The Obama administration’s December move does neither.

A Dec. 4 decision memo from Darcy, the political appointee who headed the Army Corps, announced that the agency would not grant the easement until doing an environmental impact statement.

But the document goes to great lengths to defend the process the agency had followed so far. Darcy notes that "this decision does not alter the Army’s position that the Corps’ prior reviews and actions have comported with legal requirements."

"The problem is that the Department of Interior letter says that the original environmental assessment was incorrect, and the Army secretary letter says, ‘No, actually, we still think that was correct,’" Coleman said. "The tribes would be in a much stronger position if the Army Corps had said, ‘OK, we need to withdraw this because it turns out we were wrong about the no significant impact finding."

Barry University law professor Nadia Ahmad, who heads the American Bar Association’s environmental justice committee, argued that a more fundamental problem exists in the fact that the tribes even have to raise the solicitor’s opinion.

"Why do they have to turn to a memorandum that was eleventh-hour during the Obama administration, and why is the treaty not enough?" she asked. "Why are federal statutes not enough to protect them?"
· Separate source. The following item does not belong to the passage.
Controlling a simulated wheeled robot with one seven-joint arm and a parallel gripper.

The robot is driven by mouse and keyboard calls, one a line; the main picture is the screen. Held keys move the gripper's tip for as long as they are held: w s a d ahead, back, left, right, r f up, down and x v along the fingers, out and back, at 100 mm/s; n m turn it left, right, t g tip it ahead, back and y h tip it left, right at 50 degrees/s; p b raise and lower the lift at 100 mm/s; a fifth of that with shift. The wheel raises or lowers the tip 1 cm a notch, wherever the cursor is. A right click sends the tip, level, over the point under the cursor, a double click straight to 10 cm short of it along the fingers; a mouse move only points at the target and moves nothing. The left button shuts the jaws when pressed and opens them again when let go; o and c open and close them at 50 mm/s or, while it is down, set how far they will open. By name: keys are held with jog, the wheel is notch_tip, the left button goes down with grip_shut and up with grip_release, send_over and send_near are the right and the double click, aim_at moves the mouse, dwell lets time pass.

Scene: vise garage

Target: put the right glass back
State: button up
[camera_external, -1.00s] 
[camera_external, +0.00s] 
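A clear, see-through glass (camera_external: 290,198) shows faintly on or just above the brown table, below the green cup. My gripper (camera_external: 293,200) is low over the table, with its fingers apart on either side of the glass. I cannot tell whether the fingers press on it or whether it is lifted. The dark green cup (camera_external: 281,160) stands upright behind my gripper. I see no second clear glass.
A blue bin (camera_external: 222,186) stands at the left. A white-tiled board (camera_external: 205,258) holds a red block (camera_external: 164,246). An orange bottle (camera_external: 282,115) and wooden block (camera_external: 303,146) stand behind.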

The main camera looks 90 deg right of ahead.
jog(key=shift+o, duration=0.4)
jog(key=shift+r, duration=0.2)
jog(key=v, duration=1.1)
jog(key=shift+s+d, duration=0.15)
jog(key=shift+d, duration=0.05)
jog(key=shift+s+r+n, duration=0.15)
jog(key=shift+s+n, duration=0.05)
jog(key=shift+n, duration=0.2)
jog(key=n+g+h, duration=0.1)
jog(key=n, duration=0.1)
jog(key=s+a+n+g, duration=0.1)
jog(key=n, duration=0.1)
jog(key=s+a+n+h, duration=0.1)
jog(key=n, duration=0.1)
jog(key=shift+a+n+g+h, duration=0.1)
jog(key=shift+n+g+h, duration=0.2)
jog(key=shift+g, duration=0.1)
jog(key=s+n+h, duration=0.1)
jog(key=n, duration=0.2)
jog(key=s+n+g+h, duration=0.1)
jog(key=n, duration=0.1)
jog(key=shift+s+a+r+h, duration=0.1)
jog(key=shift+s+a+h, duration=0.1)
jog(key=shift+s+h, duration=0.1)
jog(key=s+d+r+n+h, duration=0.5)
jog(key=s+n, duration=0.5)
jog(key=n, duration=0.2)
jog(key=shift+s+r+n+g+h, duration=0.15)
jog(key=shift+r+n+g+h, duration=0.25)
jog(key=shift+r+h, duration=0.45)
Still, Coleman said, the legal memo could prove useful in persuading the court that the Army Corps’ review process did not comply with the National Environmental Policy Act.

"The odds are always tough arguing against the government, but if you were looking for things that would be helpful, a policy reversal and an interagency fight would be great," he said. "And we’ve got both here."

The court will consider the Standing Rock Sioux’s arguments about the memo next month after Dakota Access and the Army Corps have a chance to respond. A hearing for a separate Cheyenne River Sioux attempt to freeze construction is set for next Tuesday.